Lower minimal depth, the more important because it’s going to split closest to the top of the tree.
plot.variable(rf_model_duration, partial = TRUE, plots.per.page = 1)
ret_exp shows a positive relationship with duration, up
until about 1000, then after shows diminishing returns.
freq shows a downward slope. Interpreted, this would
mean that a higher purchase frequency is associated with shorter
duration. Although it sounds counter intuitive, it may show that our
more loyal customers buy from us less, and we may have issues retaining
customers who buy very frequently?
crossbuy, sow, and acq_exp
show a very slight upward slope, and after than all variables seem to be
on a plateau.

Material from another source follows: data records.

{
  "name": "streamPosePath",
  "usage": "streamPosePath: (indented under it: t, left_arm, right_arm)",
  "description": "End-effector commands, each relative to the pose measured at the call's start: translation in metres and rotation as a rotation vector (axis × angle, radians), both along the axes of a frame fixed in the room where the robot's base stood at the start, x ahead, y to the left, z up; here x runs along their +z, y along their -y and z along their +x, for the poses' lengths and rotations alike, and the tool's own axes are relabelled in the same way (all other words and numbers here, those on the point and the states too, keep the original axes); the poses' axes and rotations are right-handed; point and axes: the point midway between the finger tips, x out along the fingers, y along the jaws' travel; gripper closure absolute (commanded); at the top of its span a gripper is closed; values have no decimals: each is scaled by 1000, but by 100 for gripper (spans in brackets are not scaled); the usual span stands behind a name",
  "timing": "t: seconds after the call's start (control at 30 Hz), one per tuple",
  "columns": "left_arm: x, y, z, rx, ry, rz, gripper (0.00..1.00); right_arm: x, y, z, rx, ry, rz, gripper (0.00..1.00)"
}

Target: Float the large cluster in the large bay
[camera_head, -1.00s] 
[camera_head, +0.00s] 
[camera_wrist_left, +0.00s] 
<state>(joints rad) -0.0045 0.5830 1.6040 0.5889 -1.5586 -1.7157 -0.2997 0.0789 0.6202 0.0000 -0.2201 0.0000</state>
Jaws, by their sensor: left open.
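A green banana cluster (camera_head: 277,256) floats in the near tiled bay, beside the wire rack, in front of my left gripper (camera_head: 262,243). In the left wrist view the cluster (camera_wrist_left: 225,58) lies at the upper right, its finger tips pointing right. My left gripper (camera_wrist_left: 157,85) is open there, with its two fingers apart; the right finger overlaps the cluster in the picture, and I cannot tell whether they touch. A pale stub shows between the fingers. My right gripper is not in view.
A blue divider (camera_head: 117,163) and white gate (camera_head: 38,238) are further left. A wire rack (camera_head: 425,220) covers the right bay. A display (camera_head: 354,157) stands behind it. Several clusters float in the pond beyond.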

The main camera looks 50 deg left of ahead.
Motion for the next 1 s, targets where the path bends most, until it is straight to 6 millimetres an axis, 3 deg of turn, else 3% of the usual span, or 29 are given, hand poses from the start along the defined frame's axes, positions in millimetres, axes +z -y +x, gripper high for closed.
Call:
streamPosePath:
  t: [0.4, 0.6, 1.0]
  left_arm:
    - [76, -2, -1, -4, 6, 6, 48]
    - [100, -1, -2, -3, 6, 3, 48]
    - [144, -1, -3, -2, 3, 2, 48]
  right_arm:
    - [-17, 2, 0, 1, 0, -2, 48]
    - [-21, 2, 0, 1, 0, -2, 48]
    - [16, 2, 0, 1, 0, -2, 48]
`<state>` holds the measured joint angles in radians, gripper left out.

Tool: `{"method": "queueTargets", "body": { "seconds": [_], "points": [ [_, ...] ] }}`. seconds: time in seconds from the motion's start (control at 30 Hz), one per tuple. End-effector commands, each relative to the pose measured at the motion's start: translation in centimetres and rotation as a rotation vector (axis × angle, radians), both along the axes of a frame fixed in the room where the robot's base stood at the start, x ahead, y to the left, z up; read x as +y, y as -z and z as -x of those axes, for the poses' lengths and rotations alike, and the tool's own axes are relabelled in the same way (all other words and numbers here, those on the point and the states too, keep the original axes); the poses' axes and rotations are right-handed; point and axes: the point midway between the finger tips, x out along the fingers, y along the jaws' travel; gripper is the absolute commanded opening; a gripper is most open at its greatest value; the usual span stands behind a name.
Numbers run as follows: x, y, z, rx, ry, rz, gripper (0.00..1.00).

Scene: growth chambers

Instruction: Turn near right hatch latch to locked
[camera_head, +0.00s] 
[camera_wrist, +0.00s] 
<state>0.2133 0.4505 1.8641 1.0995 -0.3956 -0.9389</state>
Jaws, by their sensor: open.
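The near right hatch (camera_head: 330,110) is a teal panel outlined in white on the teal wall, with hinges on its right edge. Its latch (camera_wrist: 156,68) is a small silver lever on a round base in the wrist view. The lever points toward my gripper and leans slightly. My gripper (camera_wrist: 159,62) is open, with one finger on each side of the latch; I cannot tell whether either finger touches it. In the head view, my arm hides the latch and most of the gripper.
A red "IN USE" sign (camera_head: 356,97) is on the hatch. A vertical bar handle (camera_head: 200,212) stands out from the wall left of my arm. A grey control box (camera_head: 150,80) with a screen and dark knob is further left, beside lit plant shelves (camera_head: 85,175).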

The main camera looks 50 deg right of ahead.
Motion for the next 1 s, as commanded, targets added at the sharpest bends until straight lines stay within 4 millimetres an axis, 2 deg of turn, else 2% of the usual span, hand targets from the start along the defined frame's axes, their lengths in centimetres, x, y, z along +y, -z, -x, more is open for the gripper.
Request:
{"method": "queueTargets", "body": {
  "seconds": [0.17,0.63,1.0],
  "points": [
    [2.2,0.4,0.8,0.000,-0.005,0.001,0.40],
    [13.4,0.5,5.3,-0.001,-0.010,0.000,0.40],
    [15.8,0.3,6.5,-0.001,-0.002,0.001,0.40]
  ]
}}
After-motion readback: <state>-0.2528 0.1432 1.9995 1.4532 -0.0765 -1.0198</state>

These probably won’t help much with predicting
duration.
rf_model_duration_preds <- predict(rf_model_duration, newdata = test_data_d)

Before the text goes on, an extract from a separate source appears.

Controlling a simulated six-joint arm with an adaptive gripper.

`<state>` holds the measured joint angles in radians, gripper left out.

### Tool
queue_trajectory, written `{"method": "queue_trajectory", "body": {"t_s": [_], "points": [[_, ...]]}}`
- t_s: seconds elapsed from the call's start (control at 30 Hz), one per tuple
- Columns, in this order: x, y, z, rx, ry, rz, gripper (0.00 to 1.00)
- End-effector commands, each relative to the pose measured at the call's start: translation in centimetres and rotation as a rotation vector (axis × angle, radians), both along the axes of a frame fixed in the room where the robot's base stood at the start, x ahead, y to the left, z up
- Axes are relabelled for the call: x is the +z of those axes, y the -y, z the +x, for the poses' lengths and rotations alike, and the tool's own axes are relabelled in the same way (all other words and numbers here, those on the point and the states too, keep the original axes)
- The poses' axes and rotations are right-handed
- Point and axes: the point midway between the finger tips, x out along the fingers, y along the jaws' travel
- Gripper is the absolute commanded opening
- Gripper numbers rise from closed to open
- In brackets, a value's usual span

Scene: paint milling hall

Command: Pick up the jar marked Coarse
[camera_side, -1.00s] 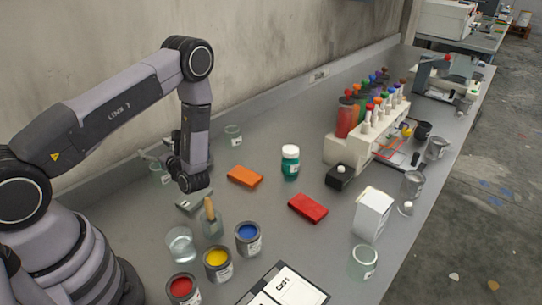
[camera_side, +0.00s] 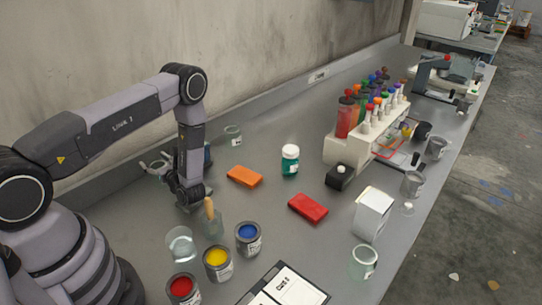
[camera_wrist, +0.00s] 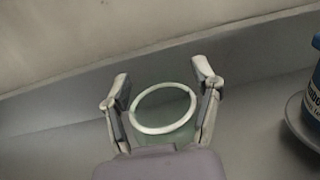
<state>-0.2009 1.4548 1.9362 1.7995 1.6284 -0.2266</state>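No label reading Coarse is legible in either view. My gripper (camera_wrist: 161,84) is open in the wrist view, one finger on each side of a clear, greenish glass jar (camera_wrist: 164,108) with a pale round rim. The fingers look slightly apart from the jar's sides. In the side view my gripper (camera_side: 155,163) is at the left, by the wall, and my wrist partly hides the jar there. A teal jar with a white lid (camera_side: 290,162) stands mid-bench.
A blue container (camera_wrist: 316,85) on a round grey base is close to my right finger. Paint cans, red (camera_side: 181,290), yellow (camera_side: 217,263) and blue (camera_side: 248,238), stand in front. Orange (camera_side: 244,176) and red (camera_side: 308,208) blocks lie on the bench. A tube rack (camera_side: 352,152) is farther right.

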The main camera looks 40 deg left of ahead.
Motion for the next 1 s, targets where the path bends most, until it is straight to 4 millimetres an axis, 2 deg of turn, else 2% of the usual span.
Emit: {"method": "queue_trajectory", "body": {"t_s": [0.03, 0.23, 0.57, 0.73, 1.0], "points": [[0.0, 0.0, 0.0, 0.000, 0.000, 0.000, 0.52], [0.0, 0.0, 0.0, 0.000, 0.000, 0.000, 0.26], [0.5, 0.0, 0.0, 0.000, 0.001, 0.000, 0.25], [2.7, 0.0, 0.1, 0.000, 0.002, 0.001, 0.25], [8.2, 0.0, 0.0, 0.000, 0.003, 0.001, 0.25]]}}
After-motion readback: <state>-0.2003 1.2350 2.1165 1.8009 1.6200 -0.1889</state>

sqrt(mean((actuals2 - rf_model_duration_preds$predicted)^2))
## [1] 31.06021
train_data_d$ret_exp_acq_exp <- train_data_d$ret_exp * train_data_d$acq_exp
test_data_d$ret_exp_acq_exp <- test_data_d$ret_exp * test_data_d$acq_exp
train_data_d$ret_exp_employees <- train_data_d$ret_exp * train_data_d$employees
test_data_d$ret_exp_employees <- test_data_d$ret_exp * test_data_d$employees
train_data_d$ret_exp_freq<- train_data_d$ret_exp * train_data_d$freq
test_data_d$ret_exp_freq <- test_data_d$ret_exp * test_data_d$freq
set.seed(42)
rf_model_duration <- rfsrc(duration ~ acq_exp + ret_exp + freq + crossbuy +
sow + industry + revenue + employees +
ret_exp_acq_exp + ret_exp_employees + ret_exp_freq, #interactions
data = train_data_d,
importance = TRUE,
ntree = 500,
mtry = 6,
nodesize = 2)
rf_model_duration
## Sample size: 211
## Number of trees: 500
## Forest terminal node size: 2
## Average no. of terminal nodes: 65.984
## No. of variables tried at each split: 6
## Total no. of variables: 11
## Resampling used to grow trees: swor
## Resample size used to grow trees: 133
## Analysis: RF-R
## Family: regr
## Splitting rule: mse *random*
## Number of random split points: 10
## (OOB) R squared: 0.95341795
## (OOB) Requested performance error: 2092.88466078
plot(rf_model_duration)
##
## Importance Relative Imp
## ret_exp 156825.9656 1.0000
## ret_exp_acq_exp 12574.6486 0.0802
## ret_exp_employees 9815.0340 0.0626
## freq 4510.4884 0.0288
## ret_exp_freq 1810.5480 0.0115
## employees 1240.9091 0.0079
## acq_exp 675.1601 0.0043
## revenue 416.7105 0.0027
## sow 317.3310 0.0020
## crossbuy 296.0826 0.0019
## industry 6.1499 0.0000
Based on variable importance, we will remove the 4 lowest.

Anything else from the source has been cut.